ETA: Roderick Spode from The Code of the Woosters was created to make fun of the British Union of Fascists. I don’t think he was complete unaware of politics. But once WWII was declared, I doubt the guards gave him any access to news. So he would not have any idea on how the war politics is going and how the hard the home front was hit.
You are assuming that the public manifestation of MJ was the same as the inner man…child. And I did mention mental defect? Seriously, he had to go to school, right? He, at least marginally, controled his empire. And, if its true, he manipulated parents into using their children.

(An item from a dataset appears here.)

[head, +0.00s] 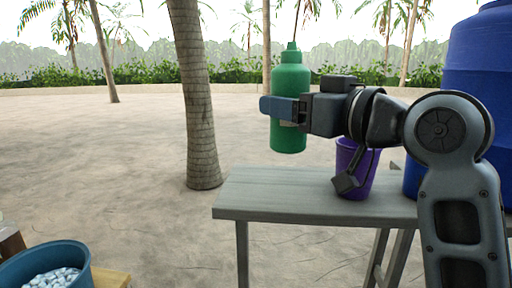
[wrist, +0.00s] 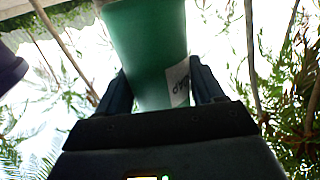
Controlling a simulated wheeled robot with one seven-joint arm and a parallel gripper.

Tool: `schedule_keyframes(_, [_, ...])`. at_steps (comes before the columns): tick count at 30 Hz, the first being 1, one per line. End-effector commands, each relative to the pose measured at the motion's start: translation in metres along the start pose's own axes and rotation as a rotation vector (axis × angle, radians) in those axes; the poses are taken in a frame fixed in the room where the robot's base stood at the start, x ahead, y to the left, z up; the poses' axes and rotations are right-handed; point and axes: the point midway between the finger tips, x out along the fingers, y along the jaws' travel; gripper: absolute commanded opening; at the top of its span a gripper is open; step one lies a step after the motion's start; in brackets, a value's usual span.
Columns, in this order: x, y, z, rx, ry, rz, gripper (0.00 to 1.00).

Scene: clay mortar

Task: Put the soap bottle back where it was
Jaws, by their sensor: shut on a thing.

Just some more information from his biography. After fall of France, Wodehouse was sent to a former prison in Loos, a suburb of Lille, on 21 July; Ethel remained in their house in Le Touquet. He was only released a few month before his 60th birthday. (Only male enemy under 60 was interned.)
I looked up more about the broadcasts. They were aired on 28 June, 9, 23 and 30 July, and 6 August, and were titled How to be an Internee Without Previous Training. Was there anything in there that actually spoke well about the Nazi regime?
One summary I read said it was mostly about his experience as an internee.
Now available on DVD: http://www.collectablesdirect.com/product/44689-d/new-releases
Point of order. This debate has little to do with evil. The Nazi’s were not unquestionably evil during this period(before and during Wodehouse’s broadcasts). Or they were no less evil than many others the British had faced and indeed were to ally themselves with only months later. The controversy then(and now) is the suspicion that Wodehouse sided with the enemy. It’s a suspicion most do not share.